The Securities & Exchange Commission (SEC) is gearing to help form an investors' association for the retailers under the auspices of the SEC in a bid to give a voice to the small and madcap investors, the SEC's top official said.
"We want to form an investors' association targeting the retailers. There're many such associations but we want to form one where they have a lot of 'clout'," Thilak Karunaratna, Chairman SEC told the Business Times.
He added that SEC will be a facilitator in this exercise. "This will help them fight for their rights," he added.
Mr. Karunaratna said that SEC has called the stockbrokers for a meeting on Wednesday, on topics that they want to discuss. "So far they haven't sent us the topics on which they want to discuss," he added.
In response to a question whether the SEC is flexing its muscles pertaining to bringing market manipulators to justice, he said that SEC will do 'what it has to' in risk management.
When asked about investors commenting on the SEC commissioners, he said that it's immoral 'to say the least'. "Also to gun (target) particular person/s simply because they are qualified at detecting wrongdoings has to be deplored," he noted.
He stressed that it's not the regulator's job to promote the stock market, an issue the Business Times has also consistently raised as a conflict of interest. "Many think that it's regulator's job to promote the market.

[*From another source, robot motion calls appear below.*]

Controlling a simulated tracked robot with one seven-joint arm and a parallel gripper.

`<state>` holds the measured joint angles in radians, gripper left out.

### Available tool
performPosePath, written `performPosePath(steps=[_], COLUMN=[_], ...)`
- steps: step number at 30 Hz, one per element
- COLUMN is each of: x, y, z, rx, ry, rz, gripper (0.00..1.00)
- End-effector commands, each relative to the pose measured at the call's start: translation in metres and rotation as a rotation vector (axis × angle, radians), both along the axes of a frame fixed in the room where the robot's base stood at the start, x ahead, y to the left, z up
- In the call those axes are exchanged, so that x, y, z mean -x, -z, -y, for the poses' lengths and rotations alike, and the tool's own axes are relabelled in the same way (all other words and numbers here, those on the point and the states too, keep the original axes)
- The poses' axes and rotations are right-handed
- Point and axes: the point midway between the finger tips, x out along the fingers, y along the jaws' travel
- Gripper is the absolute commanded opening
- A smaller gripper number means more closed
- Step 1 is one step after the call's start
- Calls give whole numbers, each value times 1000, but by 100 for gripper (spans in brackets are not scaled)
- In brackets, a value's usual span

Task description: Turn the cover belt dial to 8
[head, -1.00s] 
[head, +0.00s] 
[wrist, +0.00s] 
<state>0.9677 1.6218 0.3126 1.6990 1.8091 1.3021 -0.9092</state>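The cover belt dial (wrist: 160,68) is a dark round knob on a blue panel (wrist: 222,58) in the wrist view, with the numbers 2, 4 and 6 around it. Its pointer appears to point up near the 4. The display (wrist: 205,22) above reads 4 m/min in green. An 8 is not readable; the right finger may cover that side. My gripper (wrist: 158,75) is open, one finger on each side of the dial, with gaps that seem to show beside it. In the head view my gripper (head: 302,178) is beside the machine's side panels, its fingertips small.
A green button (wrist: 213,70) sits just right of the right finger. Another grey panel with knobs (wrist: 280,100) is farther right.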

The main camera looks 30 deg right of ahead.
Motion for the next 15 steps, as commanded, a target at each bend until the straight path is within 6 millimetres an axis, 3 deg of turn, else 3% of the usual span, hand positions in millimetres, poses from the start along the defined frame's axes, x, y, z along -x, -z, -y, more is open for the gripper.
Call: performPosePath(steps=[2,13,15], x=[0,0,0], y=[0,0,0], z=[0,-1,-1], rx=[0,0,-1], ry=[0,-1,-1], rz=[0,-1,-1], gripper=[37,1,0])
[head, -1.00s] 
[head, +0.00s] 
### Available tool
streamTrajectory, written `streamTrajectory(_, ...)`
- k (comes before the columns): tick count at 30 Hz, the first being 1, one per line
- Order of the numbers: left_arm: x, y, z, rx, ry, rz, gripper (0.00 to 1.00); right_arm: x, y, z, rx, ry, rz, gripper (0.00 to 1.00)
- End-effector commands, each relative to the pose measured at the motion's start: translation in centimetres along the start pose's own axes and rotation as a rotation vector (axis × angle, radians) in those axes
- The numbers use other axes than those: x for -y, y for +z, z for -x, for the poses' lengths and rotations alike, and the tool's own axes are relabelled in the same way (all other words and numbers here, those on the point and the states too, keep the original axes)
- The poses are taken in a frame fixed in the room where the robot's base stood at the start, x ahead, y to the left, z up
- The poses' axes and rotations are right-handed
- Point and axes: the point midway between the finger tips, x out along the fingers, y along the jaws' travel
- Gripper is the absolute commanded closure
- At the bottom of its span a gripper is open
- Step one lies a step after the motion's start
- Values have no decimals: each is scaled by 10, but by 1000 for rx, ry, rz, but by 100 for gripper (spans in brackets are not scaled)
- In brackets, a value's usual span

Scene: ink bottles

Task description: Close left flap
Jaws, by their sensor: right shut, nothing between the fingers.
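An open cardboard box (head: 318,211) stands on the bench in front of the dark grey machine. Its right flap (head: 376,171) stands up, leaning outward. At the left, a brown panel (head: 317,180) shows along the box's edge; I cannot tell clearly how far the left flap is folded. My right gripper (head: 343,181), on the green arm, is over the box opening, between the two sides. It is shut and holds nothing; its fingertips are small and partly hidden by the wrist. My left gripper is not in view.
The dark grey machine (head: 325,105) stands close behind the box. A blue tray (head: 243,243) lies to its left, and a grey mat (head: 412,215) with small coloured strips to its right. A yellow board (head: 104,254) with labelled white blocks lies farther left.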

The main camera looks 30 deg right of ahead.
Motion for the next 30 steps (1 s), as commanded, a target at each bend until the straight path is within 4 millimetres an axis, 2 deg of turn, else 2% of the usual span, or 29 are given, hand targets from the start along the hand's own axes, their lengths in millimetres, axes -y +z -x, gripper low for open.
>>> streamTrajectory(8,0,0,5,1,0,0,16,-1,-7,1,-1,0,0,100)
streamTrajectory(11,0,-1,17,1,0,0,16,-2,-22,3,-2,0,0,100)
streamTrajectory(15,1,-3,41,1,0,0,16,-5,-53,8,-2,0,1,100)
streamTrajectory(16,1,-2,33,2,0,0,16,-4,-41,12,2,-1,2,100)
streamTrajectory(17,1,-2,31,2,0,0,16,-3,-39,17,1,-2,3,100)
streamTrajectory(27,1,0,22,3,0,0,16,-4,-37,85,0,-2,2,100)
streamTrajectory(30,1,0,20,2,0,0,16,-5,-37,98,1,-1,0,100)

The SEC's job isn't promotion, but protecting investors and maintaining a fair and orderly market. In the past we have gone beyond this mandate. Now we feel that SEC needs to educate both the stockbrokers and the investors," he explained, which the Business Times has also urged over the past year.
He added that retailers are mostly ignorant and in order to make a proper investment decision. "They need to be aware of the basics."
Mr. Karunaratna noted that the SEC advertised for its director general's post as it could cast a wider net to catch bigger fish. "There were some good applicants, but the number was small (it was only seven applicants). Selecting from this pool wasn't the best."